**PROVIDED DATA**
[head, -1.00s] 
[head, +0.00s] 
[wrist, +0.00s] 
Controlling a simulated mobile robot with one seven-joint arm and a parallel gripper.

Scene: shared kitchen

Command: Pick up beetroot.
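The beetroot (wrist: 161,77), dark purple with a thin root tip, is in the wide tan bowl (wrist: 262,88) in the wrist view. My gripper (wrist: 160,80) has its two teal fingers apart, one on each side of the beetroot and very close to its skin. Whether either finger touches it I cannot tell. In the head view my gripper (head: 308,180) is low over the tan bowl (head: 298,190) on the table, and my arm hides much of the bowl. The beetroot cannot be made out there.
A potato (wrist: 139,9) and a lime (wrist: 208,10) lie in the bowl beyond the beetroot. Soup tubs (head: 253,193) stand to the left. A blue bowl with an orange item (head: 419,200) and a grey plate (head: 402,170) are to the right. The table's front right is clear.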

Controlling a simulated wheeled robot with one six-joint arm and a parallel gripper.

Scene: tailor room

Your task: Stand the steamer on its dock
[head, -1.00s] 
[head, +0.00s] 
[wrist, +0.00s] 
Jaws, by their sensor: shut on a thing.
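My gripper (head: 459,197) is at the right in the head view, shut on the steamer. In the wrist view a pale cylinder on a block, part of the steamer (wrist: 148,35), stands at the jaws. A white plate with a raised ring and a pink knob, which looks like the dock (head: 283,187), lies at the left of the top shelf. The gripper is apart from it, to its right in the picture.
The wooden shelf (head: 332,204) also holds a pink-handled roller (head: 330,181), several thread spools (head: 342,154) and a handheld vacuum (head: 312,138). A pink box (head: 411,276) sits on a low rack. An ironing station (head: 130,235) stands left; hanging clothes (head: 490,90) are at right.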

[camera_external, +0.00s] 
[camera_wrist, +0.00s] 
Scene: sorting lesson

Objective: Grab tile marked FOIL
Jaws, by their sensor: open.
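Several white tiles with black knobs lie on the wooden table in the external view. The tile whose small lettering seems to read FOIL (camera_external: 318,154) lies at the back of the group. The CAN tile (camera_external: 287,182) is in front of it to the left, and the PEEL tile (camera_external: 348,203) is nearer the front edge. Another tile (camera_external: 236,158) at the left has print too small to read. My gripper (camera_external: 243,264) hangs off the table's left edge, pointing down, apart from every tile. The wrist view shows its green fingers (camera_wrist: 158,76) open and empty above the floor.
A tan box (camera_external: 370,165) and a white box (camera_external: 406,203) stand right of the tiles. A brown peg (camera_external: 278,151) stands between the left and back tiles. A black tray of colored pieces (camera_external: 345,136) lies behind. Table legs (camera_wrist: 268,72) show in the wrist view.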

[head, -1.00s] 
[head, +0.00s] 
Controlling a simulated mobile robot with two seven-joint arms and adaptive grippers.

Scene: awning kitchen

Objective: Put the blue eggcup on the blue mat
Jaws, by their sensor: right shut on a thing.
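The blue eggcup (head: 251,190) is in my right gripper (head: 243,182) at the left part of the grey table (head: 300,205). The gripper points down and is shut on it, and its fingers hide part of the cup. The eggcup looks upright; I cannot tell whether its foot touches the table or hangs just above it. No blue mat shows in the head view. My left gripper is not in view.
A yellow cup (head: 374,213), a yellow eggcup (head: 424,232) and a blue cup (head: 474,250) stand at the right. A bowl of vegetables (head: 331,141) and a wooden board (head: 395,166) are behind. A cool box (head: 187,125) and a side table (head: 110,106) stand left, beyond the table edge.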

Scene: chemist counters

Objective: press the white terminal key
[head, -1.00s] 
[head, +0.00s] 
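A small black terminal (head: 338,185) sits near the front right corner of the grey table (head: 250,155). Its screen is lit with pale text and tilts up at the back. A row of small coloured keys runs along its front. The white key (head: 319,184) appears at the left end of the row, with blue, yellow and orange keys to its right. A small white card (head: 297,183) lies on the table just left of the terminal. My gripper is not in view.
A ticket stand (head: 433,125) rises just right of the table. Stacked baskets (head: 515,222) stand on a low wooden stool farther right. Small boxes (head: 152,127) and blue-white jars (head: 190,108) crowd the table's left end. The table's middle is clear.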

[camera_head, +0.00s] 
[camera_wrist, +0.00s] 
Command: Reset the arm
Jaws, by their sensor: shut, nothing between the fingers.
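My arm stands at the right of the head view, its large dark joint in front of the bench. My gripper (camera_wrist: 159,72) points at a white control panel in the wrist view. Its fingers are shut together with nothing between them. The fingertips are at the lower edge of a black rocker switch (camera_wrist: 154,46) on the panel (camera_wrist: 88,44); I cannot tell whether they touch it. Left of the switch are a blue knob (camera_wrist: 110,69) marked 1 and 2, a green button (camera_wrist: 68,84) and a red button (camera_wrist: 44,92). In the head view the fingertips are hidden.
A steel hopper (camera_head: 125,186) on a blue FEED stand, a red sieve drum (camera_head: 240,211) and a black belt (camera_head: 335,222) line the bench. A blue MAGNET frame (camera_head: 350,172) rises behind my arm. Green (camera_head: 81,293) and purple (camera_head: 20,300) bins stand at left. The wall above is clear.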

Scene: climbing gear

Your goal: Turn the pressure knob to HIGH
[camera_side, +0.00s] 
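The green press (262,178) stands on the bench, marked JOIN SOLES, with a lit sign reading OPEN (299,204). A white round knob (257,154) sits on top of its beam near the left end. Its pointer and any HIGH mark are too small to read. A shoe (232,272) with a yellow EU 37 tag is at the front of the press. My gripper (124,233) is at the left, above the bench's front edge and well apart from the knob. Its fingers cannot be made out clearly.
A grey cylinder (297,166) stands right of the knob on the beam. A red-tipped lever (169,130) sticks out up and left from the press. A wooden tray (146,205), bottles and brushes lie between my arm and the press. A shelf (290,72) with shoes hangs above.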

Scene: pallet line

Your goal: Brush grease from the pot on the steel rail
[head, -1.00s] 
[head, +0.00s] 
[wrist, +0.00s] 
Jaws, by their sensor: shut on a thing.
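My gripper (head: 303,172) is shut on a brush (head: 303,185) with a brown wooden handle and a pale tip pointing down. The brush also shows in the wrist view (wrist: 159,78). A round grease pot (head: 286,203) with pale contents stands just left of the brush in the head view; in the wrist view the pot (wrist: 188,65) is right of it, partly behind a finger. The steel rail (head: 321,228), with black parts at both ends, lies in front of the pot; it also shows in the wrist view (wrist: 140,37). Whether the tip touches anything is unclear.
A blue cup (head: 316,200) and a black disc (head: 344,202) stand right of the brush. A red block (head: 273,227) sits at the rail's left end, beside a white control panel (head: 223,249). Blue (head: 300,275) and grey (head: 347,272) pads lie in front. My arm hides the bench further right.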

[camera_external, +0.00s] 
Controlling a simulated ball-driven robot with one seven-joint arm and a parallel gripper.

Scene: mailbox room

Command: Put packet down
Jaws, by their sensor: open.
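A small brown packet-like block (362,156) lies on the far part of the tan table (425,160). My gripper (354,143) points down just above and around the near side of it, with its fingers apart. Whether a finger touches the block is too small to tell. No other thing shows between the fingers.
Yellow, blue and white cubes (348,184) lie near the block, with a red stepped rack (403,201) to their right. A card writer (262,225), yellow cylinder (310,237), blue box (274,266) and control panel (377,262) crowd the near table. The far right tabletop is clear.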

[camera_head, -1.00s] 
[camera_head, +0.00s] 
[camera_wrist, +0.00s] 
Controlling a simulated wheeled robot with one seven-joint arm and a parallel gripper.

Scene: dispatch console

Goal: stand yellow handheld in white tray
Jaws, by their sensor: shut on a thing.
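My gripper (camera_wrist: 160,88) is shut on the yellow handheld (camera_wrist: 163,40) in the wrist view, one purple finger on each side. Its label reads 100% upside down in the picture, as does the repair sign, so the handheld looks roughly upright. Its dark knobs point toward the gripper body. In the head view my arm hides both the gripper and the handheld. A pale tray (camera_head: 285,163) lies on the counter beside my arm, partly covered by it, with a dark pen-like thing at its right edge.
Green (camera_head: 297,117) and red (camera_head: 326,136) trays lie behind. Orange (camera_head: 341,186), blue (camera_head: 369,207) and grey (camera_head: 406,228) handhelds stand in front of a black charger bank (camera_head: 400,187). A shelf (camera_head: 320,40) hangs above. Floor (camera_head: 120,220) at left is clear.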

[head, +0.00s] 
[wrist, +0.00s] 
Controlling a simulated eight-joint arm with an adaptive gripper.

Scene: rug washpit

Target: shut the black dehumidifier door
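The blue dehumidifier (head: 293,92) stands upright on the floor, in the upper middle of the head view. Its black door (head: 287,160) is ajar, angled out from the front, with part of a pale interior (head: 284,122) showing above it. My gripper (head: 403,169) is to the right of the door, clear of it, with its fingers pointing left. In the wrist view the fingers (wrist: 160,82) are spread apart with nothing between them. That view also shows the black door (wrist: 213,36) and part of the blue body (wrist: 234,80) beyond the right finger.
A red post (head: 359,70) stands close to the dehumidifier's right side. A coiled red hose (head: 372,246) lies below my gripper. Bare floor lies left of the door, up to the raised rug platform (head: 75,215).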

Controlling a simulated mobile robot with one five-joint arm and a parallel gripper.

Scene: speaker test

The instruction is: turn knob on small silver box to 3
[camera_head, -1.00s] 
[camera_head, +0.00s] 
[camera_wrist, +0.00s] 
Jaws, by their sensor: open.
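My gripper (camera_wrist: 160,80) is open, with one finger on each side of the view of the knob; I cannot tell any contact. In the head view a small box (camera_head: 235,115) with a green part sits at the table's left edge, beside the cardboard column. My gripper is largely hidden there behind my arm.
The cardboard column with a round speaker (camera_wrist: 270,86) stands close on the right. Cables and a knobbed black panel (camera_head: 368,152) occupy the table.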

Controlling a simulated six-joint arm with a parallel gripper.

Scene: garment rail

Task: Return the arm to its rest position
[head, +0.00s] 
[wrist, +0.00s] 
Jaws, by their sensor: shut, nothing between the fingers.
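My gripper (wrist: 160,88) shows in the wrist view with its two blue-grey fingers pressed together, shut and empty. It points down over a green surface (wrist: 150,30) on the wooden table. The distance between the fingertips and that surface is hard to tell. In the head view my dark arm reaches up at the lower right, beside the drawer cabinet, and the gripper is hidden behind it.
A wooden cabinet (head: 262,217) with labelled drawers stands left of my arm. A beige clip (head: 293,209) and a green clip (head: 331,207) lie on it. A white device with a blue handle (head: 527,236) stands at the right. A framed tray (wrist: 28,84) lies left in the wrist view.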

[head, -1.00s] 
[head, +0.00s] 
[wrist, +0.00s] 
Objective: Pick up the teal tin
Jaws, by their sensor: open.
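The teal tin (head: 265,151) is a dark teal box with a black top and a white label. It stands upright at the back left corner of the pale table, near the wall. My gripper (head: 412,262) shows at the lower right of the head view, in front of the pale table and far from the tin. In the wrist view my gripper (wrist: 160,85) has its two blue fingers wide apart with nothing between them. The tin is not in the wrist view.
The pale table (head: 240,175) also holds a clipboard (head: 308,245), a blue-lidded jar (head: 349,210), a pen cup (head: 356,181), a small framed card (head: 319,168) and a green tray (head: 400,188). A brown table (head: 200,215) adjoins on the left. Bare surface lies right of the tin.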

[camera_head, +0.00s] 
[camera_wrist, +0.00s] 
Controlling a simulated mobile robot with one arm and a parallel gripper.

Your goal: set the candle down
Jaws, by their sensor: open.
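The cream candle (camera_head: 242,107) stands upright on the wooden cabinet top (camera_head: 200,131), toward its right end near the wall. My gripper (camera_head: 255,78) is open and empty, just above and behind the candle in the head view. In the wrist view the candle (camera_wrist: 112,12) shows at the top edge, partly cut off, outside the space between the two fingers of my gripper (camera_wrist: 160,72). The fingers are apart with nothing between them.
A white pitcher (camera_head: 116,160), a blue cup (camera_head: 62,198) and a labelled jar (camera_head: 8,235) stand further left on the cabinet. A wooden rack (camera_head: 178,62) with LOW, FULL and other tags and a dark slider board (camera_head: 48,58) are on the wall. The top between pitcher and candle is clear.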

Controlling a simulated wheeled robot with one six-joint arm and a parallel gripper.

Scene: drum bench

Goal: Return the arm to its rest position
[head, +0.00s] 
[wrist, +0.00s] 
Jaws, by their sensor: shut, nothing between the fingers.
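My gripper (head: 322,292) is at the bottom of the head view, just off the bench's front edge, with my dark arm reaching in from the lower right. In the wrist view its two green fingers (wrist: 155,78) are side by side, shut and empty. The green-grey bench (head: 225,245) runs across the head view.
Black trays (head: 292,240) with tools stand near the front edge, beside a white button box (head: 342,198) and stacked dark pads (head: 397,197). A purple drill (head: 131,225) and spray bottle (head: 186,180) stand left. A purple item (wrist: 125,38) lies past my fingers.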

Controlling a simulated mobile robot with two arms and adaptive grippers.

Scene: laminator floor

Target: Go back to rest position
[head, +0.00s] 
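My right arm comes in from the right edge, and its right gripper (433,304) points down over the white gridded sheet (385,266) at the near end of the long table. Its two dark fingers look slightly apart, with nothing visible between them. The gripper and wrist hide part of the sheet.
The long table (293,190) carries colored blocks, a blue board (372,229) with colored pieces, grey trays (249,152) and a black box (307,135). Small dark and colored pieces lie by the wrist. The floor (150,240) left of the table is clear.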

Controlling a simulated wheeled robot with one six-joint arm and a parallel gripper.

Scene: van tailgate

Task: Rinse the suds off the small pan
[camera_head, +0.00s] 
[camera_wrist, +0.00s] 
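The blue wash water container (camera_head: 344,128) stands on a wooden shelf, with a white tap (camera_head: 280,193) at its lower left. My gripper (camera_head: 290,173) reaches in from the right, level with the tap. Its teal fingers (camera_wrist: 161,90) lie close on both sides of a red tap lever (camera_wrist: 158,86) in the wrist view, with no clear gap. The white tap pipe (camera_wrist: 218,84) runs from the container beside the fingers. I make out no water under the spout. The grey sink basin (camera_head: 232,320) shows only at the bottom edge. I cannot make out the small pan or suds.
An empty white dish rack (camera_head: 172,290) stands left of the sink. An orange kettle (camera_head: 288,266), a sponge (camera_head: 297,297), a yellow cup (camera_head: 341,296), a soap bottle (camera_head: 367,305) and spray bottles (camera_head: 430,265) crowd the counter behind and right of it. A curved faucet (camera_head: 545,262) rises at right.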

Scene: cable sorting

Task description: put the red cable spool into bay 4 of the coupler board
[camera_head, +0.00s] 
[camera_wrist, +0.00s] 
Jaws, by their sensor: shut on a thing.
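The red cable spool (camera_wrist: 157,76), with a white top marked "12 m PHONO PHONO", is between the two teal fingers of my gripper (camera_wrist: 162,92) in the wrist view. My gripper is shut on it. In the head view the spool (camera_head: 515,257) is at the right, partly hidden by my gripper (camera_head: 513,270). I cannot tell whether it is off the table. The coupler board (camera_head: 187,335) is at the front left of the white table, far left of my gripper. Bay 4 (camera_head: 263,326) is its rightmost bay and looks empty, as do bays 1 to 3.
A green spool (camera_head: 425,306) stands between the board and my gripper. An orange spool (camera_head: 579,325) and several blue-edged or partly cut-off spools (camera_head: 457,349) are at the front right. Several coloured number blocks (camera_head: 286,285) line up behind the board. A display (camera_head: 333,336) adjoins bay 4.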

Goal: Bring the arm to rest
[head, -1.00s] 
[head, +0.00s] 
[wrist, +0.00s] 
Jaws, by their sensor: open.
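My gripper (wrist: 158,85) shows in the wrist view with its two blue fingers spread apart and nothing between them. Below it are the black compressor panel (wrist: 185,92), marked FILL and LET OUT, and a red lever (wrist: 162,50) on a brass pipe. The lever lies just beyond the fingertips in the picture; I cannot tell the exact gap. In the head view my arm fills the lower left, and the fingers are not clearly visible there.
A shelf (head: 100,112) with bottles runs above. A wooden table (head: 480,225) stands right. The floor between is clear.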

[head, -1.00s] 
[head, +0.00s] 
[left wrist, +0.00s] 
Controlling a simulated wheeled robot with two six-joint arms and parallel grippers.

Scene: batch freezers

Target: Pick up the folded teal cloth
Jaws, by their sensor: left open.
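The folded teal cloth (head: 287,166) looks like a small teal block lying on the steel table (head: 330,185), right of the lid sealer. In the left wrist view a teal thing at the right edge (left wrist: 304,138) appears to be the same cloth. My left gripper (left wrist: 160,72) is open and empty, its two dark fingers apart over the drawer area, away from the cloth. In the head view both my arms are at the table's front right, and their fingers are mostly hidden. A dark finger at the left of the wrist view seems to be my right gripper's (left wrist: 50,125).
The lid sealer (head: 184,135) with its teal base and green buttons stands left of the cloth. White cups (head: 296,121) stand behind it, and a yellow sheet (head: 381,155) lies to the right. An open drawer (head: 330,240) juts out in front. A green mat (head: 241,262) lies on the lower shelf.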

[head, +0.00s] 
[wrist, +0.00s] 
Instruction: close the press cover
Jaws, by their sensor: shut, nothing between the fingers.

**EXERCISE BRIEF**
Transcribe the lines above from the one with "Controlling a simulated mobile robot with two seven-joint" through the one with "Objective: Put the". Include both ends and leave out every other line.

**OUTPUT**
Controlling a simulated mobile robot with two seven-joint arms and adaptive grippers.

Scene: awning kitchen

Objective: Put the blue eggcup on the blue mat

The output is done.